Written request: Report each line of the data that has "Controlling" somewhere in it.
* Begin *
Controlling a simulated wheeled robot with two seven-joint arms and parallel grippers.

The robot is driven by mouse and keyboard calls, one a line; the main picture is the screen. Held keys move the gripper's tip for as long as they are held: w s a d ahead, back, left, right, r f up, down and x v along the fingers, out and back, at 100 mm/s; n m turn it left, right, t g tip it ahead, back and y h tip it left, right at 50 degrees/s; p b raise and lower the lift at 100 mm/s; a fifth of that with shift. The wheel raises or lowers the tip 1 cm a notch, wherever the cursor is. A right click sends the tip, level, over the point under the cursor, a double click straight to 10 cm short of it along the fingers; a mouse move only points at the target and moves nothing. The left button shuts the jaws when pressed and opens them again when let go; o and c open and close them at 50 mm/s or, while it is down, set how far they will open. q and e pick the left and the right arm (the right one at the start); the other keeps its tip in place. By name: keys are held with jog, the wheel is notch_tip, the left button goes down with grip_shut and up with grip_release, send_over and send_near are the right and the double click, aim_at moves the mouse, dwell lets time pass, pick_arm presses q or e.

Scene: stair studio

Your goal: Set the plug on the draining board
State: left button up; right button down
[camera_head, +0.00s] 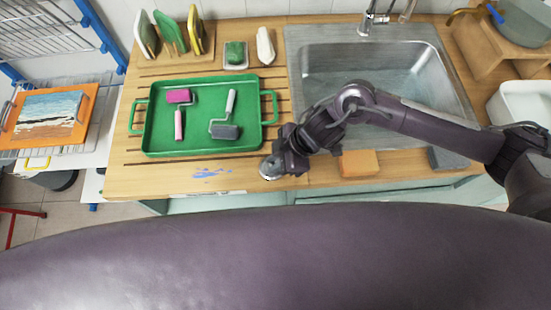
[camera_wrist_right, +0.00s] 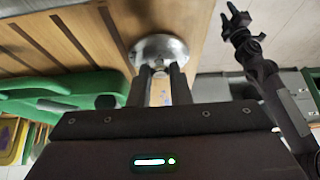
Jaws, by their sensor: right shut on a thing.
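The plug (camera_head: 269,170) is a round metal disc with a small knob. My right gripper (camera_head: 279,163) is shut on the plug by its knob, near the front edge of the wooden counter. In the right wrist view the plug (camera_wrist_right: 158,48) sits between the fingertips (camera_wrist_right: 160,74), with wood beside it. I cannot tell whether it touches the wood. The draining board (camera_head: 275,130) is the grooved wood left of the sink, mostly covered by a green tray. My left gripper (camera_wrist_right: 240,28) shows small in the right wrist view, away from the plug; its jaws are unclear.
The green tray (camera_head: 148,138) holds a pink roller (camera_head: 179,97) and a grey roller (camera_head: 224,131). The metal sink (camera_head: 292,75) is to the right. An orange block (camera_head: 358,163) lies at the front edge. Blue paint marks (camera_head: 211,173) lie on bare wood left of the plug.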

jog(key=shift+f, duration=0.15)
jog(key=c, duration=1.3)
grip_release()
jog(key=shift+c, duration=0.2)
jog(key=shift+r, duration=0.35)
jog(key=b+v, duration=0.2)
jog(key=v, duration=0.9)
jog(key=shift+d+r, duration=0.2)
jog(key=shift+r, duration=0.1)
* End *
* Begin *
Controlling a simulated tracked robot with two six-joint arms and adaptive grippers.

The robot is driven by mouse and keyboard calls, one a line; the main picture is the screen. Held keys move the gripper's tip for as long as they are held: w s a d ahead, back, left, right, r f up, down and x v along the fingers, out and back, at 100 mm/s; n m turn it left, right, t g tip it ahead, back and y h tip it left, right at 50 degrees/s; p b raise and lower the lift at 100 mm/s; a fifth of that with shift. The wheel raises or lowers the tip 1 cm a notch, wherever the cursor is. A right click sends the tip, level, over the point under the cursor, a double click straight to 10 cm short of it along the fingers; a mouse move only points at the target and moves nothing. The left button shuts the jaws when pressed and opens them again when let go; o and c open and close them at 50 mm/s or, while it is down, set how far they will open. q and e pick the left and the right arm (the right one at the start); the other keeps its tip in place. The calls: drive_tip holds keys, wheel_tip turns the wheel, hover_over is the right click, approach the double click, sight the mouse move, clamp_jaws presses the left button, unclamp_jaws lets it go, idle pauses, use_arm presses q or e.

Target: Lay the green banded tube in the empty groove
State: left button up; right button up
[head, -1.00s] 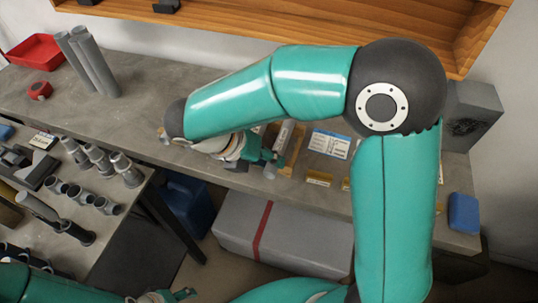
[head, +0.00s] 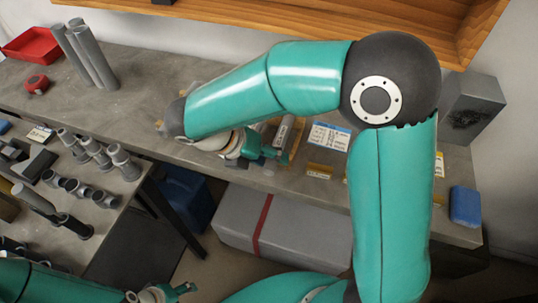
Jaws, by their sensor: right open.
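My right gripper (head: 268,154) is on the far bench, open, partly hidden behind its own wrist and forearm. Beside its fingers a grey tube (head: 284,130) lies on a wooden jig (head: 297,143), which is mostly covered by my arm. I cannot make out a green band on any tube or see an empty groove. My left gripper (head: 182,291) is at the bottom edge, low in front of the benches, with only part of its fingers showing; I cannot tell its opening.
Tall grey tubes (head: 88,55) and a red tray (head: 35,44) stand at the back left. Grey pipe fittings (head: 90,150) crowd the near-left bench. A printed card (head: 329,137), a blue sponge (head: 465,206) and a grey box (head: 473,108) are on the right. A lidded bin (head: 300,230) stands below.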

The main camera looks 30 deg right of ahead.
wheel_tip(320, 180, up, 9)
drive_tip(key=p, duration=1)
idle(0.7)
* End *
Solution to this task:
Controlling a simulated wheeled robot with two seven-joint arms and parallel grippers.
Controlling a simulated tracked robot with two six-joint arms and adaptive grippers.

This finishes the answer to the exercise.